En ce jour de Toussaint, j'ai eu envie de rendre un petit hommage à un réalisateur qui est mort il y a tout juste 20 ans, Jacques Demy ; réalisateur, mais également scénariste, dialoguiste, parolier, producteur et acteur.
En tant que réalisateur, Demy est proche de la Nouvelle Vague. On lui doit notamment les films Lola, Peau d'Âne, Une chambre en ville et les Les Parapluies de Cherbourg. Ces quatre derniers sont des films musicaux, tout comme celui dont je vais vous parler dans cet article, Les Demoiselles de Rochefort, sorti en 1967.
C'est avec Les Parapluies de Cherbourg que Demy a connu le plus de succès et, cerise sur le gâteau, la Palme d'Or au festival de Cannes, en 1964. Mais j'ai un petit faible pour les deux jumelles charentaises :
Ceux d'entre vous qui me connaissent ou me lisent régulièrement savent que mes goûts musicaux sont éclectiques, en voici une nouvelle preuve. J'aime ce film pour ses couleurs, son ambiance bon enfant, sa luminosité, son côté kitch et bien sûr sa musique.

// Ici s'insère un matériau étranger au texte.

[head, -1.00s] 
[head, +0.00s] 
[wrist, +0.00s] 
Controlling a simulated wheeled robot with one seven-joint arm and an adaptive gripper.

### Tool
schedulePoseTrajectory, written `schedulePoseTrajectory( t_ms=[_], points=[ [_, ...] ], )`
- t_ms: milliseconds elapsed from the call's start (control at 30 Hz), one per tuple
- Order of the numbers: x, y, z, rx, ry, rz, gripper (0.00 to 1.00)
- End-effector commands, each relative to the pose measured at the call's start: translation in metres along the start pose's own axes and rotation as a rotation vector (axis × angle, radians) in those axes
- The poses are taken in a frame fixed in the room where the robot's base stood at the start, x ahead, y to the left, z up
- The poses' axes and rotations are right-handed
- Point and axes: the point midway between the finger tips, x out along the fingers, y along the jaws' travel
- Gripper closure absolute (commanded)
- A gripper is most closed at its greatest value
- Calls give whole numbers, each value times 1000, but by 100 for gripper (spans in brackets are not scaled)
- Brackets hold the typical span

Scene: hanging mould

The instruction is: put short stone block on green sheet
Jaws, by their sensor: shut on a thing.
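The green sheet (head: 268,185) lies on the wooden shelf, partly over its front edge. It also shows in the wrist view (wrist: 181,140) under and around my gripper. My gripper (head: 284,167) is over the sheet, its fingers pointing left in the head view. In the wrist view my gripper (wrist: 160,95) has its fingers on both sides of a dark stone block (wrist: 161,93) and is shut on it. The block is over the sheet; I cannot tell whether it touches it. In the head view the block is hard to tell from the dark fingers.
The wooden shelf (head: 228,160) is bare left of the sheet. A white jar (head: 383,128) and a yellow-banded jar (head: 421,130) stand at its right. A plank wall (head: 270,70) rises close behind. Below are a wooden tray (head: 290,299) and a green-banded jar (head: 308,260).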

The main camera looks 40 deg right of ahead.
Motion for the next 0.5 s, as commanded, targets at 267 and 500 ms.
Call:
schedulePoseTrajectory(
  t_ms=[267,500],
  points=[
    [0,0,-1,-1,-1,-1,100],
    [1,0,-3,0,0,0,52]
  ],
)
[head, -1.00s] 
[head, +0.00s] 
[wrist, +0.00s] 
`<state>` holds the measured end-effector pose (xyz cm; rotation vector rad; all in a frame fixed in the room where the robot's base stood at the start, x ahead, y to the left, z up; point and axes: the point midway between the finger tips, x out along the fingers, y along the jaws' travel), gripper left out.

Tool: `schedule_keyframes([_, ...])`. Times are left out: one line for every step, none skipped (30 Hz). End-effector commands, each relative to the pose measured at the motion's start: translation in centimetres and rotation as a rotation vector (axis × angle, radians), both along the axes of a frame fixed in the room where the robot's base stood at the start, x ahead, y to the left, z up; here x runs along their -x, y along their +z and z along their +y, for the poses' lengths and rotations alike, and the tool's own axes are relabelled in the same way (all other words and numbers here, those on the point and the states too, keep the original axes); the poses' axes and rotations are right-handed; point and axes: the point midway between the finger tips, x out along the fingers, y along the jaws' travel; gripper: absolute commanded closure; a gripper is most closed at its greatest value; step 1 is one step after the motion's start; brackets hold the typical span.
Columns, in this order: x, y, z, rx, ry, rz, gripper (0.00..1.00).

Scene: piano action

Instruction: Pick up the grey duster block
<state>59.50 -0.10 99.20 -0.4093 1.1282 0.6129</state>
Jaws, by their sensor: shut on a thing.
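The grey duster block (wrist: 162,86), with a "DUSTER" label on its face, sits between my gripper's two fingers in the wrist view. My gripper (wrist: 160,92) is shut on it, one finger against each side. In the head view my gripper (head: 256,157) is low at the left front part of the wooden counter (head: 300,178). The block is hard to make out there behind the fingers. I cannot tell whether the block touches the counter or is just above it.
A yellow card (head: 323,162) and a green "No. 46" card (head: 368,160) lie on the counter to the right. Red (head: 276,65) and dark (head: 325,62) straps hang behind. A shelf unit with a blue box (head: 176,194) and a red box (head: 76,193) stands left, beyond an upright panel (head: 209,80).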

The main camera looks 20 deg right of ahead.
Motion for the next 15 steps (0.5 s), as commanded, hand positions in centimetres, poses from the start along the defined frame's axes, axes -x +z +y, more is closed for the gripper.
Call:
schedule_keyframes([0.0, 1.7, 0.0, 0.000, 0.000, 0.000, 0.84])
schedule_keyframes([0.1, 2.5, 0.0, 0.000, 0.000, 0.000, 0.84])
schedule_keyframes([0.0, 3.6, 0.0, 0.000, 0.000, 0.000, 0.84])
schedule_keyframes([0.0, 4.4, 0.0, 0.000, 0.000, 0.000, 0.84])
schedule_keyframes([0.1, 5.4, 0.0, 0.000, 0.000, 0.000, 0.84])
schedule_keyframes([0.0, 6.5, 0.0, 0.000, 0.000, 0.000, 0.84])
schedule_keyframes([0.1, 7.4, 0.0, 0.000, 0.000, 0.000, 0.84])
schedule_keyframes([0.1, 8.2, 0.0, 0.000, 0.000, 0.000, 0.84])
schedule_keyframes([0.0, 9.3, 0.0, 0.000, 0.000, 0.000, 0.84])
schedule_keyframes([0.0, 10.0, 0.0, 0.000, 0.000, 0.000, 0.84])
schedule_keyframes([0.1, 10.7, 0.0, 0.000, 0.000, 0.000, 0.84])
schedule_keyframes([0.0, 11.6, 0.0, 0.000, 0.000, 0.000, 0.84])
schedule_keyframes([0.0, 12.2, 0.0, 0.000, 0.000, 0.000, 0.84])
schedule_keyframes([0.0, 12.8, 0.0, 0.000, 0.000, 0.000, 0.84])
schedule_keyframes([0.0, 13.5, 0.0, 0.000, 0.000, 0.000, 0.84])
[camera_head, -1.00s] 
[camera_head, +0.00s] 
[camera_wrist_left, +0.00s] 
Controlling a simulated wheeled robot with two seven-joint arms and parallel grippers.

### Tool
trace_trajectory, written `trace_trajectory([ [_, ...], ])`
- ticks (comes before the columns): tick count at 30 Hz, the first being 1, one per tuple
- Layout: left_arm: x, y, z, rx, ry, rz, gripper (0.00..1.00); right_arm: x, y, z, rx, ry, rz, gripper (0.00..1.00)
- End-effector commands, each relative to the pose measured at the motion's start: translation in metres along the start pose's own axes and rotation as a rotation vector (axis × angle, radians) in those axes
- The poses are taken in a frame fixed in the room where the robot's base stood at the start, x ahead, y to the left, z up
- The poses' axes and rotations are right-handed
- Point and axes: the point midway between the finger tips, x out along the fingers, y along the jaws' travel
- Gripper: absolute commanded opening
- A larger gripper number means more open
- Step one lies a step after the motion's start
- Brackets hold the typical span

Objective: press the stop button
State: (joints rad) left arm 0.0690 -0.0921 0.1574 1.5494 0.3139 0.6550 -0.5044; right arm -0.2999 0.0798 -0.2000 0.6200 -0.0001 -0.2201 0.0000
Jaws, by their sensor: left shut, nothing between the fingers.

Celle-ci est signée par le complice de Jacques Demy (photo ci-dessus) sur presque tous ses films musicaux (sauf Une chambre en ville), le grand Michel, je veux dire Michel Legrand. C'est un des plus talentueux compositeurs de musique de film (et pas que...).
Legrand (photo ci-contre) a composé plus de 200 trames pour le cinéma et la télévision, plusieurs comédies musicales et a à son actif plus de 100 albums. Il a gagné 3 Oscars (sur 13 nominations), 5 Grammys et... aucun César.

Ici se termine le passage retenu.